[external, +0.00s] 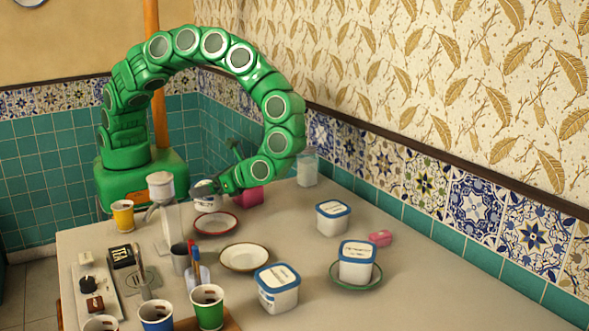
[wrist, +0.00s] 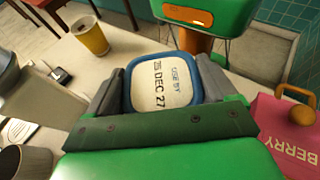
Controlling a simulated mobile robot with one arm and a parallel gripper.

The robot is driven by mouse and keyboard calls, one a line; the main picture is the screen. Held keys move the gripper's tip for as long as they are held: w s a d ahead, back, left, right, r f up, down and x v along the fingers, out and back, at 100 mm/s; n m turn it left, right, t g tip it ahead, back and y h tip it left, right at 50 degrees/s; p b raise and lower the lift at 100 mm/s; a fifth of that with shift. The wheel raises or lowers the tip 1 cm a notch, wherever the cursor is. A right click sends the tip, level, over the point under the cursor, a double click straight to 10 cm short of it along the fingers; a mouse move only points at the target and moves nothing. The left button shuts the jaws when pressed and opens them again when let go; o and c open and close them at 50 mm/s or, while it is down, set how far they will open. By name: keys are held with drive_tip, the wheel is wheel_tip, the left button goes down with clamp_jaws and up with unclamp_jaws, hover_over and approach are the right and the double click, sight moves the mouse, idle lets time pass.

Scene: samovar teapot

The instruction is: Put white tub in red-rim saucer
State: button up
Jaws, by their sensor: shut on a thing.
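My gripper (wrist: 166,92) is shut on a white tub (wrist: 163,84) with a blue-rimmed lid printed "USE BY 25 DEC 27". In the external view the tub (external: 203,189) is partly hidden by my gripper (external: 217,186) and a grey-white device. The red-rim saucer (external: 216,233) lies empty on the table, nearer the camera than the held tub. The tub is apart from the saucer; its height over the table is hard to tell. The saucer is not seen in the wrist view.
Blue-lidded tubs (external: 332,217) (external: 278,290) stand on the table; another (external: 356,264) sits in a green saucer (external: 355,286). An empty pale saucer (external: 244,258) lies nearby. A pink box (external: 250,196), yellow cup (external: 122,215) and grey-white device (external: 162,187) flank my gripper.

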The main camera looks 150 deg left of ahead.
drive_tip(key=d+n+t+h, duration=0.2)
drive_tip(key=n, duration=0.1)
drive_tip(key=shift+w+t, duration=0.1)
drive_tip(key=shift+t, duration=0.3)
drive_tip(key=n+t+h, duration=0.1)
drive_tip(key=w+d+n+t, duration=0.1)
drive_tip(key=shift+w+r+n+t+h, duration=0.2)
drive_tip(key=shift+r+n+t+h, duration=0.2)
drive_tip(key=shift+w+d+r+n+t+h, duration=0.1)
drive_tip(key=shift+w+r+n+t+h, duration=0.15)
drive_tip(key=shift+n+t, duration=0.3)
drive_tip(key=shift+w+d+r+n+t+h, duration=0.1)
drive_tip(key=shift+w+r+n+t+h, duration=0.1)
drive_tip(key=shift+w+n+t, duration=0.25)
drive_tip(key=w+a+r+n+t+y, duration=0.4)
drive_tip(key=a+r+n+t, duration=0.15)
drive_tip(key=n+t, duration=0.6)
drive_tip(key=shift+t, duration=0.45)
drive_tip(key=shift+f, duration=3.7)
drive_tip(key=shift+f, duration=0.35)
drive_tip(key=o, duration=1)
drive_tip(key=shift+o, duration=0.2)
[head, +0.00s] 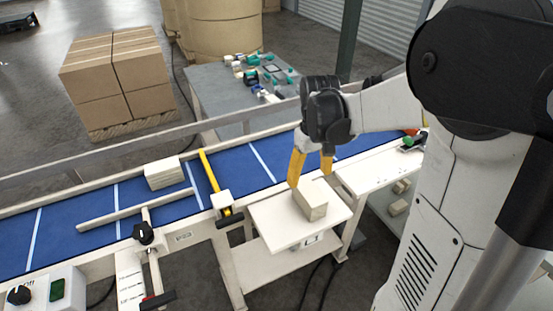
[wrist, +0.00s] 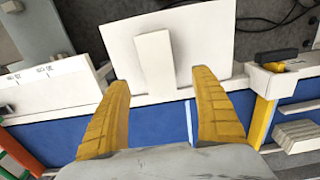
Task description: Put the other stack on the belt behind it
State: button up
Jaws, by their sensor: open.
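One pale stack (head: 311,201) lies on a small white table (head: 272,216) in front of the belt. In the wrist view this stack (wrist: 155,62) shows as a pale block on the white table top (wrist: 208,40). Another pale layered stack (head: 163,173) rests on the blue belt (head: 240,165) to the left; it also shows at the wrist view's right edge (wrist: 297,136). My gripper (head: 311,172) is open with yellow fingers, above and just behind the stack on the table. In the wrist view, its fingertips (wrist: 160,84) lie either side of the stack's near end, holding nothing.
A yellow bar (head: 209,171) crosses the belt left of the small table. A pale guide rail (head: 138,210) lies over the belt. A white bench (head: 378,170) adjoins on the right. A grey table (head: 215,88) with small parts and stacked cartons (head: 120,80) stand behind.

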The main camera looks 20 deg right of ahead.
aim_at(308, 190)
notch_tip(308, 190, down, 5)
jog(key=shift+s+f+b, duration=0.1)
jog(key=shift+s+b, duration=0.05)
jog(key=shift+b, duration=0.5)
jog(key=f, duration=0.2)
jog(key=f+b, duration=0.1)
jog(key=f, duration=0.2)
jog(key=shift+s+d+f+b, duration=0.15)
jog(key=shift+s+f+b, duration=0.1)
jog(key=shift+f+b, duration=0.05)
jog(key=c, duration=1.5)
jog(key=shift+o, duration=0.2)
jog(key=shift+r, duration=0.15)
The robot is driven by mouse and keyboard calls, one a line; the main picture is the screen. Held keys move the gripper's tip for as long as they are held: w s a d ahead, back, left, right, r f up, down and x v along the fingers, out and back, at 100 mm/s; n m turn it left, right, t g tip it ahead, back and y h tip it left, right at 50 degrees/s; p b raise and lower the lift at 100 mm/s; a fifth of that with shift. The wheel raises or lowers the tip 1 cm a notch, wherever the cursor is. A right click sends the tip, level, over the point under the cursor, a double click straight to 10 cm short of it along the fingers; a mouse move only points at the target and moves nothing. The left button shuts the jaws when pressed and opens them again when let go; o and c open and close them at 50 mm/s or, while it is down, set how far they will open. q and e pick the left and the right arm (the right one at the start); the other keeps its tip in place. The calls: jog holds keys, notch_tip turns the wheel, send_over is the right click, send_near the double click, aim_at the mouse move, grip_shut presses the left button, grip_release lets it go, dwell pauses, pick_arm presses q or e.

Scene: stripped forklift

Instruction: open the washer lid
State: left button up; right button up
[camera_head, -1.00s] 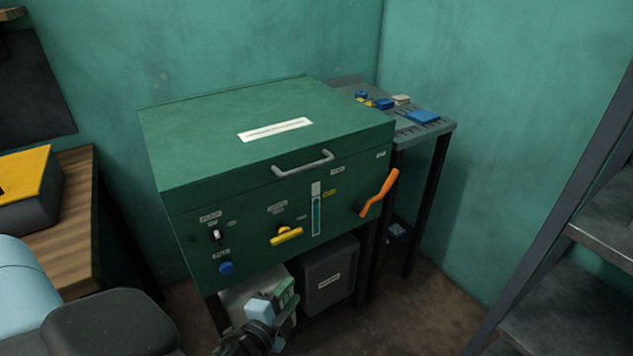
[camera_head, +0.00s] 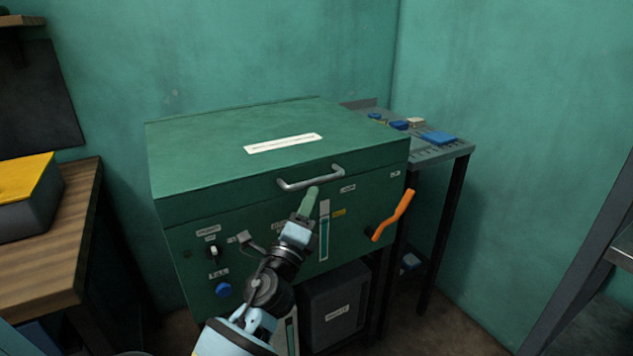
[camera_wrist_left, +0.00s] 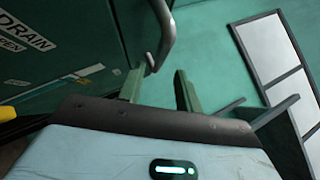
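The washer is a green box with a flat lid (camera_head: 230,160), which lies shut in the head view. A grey bar handle (camera_head: 311,178) sits on the lid's front face. It also shows in the left wrist view (camera_wrist_left: 166,35), close to the fingertips. My left gripper (camera_head: 311,192) is just below the handle in front of the washer. In the left wrist view the left gripper (camera_wrist_left: 160,76) has its two green fingers apart, with nothing held between them. I cannot tell whether a finger touches the handle. My right gripper is not in view.
The front panel has a blue knob (camera_head: 223,290), a sight gauge (camera_head: 324,232) and an orange lever (camera_head: 393,216) at the right. A small side table (camera_head: 445,153) holds blue items. A wooden bench (camera_head: 60,235) stands left, and metal shelving (camera_head: 590,270) right.

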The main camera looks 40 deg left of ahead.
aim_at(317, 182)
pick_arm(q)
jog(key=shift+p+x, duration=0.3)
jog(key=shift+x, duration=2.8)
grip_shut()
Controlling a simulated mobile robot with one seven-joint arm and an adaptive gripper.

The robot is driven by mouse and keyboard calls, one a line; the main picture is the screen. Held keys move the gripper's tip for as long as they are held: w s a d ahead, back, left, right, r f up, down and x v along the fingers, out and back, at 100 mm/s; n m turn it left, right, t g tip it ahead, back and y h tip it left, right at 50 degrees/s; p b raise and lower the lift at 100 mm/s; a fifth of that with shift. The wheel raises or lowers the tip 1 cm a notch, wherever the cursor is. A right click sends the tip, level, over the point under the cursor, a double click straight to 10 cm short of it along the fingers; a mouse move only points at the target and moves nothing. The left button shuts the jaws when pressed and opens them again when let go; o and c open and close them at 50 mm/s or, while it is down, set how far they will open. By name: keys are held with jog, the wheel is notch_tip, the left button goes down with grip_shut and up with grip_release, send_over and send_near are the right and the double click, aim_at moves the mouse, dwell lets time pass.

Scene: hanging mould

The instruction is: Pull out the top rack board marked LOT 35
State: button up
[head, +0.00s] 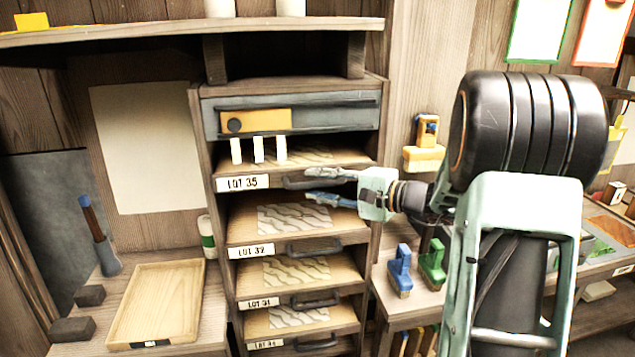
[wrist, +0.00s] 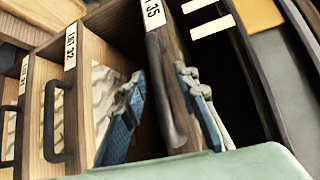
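The top board marked LOT 35 (head: 243,183) sits in the wooden rack, under a grey panel with white pegs. Its dark bar handle (head: 293,183) is on the board's front edge, right of the label. My gripper (head: 311,186) is at this handle, one finger above and one below. In the wrist view the handle (wrist: 166,95) lies between the two spread fingers of my gripper (wrist: 160,72), with a gap visible on both sides. The fingers look open and not closed on it. The label (wrist: 153,14) is partly cut off there.
Below are more boards with handles, including LOT 32 (head: 251,251) and LOT 31 (head: 259,303). A wooden tray (head: 158,304) lies on the bench at the left. Blue (head: 401,270) and green (head: 432,264) brushes stand right of the rack, below my arm.

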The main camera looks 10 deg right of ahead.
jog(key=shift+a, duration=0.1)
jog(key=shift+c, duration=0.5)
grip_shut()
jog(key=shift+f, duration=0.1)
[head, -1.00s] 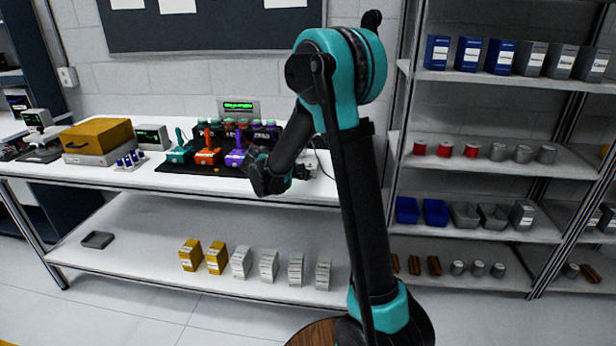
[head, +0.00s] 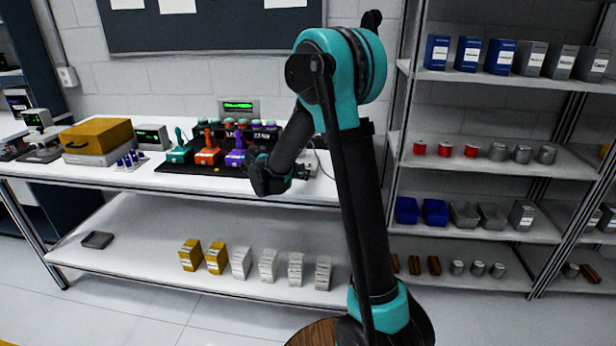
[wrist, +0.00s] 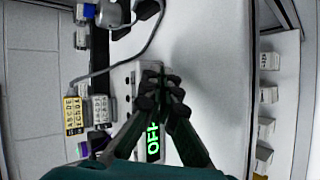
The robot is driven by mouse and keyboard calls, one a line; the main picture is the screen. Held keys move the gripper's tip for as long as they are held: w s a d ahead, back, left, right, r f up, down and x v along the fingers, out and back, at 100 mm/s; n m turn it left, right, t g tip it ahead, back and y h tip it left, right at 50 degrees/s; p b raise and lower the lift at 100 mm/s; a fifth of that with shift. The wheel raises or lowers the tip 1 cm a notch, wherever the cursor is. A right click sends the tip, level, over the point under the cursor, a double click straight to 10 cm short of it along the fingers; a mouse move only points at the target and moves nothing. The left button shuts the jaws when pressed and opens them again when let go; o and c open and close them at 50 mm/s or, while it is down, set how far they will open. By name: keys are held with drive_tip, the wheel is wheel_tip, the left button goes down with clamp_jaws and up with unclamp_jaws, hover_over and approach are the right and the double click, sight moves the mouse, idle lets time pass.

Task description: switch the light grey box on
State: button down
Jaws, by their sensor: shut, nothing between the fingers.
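The light grey box (wrist: 121,84) lies under my gripper in the wrist view. Its display (wrist: 153,143) reads OFF in green letters. My gripper (wrist: 160,82) is shut and empty, with its fingertips over the box's upper part. The fingers hide much of that part, including any switch beneath them, and I cannot tell whether they touch it. In the head view my gripper (head: 264,181) is above the right part of the bench, and the box (head: 308,167) shows only partly beside it.
A grey cable (wrist: 110,69) runs near the box. A yellow label block (wrist: 73,115) lies to the left in the wrist view. Teal, orange and purple joystick units (head: 207,156) stand left of my gripper on the bench (head: 90,178). Clear bench lies right of the box in the wrist view.

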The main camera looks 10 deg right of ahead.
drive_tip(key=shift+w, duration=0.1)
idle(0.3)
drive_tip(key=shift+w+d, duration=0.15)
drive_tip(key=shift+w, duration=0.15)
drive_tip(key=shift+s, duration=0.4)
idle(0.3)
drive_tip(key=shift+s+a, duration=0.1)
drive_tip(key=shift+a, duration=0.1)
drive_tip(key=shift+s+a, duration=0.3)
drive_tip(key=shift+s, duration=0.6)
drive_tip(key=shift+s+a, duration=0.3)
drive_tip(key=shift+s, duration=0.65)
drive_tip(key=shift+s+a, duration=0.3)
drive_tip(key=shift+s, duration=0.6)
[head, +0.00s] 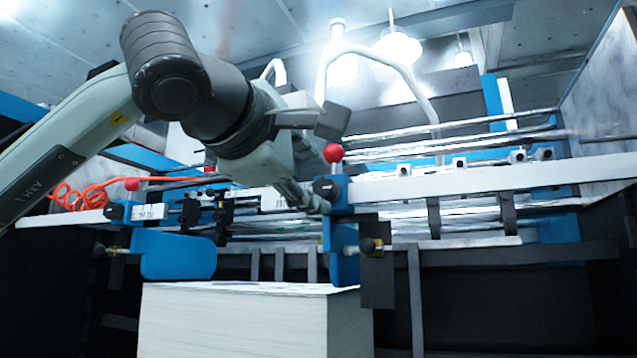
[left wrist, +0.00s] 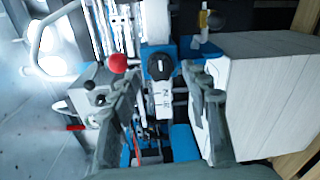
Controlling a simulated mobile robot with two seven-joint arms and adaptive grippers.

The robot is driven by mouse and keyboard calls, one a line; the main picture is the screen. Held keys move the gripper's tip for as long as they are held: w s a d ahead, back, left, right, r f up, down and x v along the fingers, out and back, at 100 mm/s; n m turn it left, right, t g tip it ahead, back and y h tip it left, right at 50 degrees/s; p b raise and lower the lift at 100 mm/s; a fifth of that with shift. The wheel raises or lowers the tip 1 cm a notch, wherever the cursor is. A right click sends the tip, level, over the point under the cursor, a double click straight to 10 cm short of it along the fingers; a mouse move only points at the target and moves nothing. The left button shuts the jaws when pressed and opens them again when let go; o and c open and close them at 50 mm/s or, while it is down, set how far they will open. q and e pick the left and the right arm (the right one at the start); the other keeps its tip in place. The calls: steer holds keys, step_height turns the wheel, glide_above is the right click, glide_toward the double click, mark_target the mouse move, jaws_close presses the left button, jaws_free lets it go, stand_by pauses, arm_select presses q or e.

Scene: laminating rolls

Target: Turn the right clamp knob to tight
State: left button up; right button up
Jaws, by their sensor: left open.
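The right clamp is a blue block (head: 343,238) on the white crossbar, topped by a red ball (head: 333,152). Its black clamp knob (head: 324,188) is partly covered by my left gripper (head: 312,200) in the head view. In the left wrist view the knob (left wrist: 160,66) shows on the blue block, just ahead of the fingertips and between their lines. My left gripper (left wrist: 168,80) is open, one finger on each side, with no visible grip on the knob. Whether a finger touches it I cannot tell. My right gripper is not in view.
The left clamp (head: 178,257) has its own red ball (head: 132,184). A lower black knob (head: 368,245) sticks out beside the right clamp. A tall white paper stack (head: 235,320) stands below. The white crossbar (head: 470,180) and metal rods run behind; an orange coiled hose (head: 75,197) lies left.

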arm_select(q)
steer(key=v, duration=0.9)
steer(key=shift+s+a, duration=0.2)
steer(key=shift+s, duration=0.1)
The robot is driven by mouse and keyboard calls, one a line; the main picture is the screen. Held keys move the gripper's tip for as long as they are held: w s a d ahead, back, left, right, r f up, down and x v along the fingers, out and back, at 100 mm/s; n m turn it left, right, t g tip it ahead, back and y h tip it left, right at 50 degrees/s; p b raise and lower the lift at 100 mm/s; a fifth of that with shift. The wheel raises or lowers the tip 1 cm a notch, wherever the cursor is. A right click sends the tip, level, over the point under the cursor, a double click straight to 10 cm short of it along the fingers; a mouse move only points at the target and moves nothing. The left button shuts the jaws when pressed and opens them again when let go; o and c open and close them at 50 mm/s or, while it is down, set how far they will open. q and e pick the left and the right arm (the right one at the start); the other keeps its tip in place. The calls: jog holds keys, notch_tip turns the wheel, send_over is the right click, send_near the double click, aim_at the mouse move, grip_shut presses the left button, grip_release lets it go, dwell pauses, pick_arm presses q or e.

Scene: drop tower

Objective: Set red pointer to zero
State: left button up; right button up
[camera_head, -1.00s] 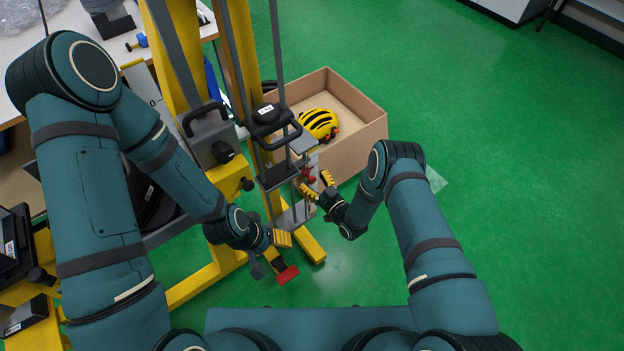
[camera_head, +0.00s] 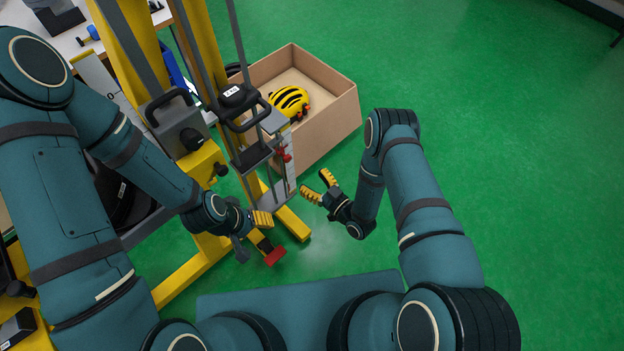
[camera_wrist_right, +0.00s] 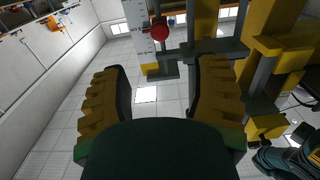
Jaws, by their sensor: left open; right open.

----------

Task objective: What is the number of lines that hold the string "description"? Reply with that number alone.

Completed task: 2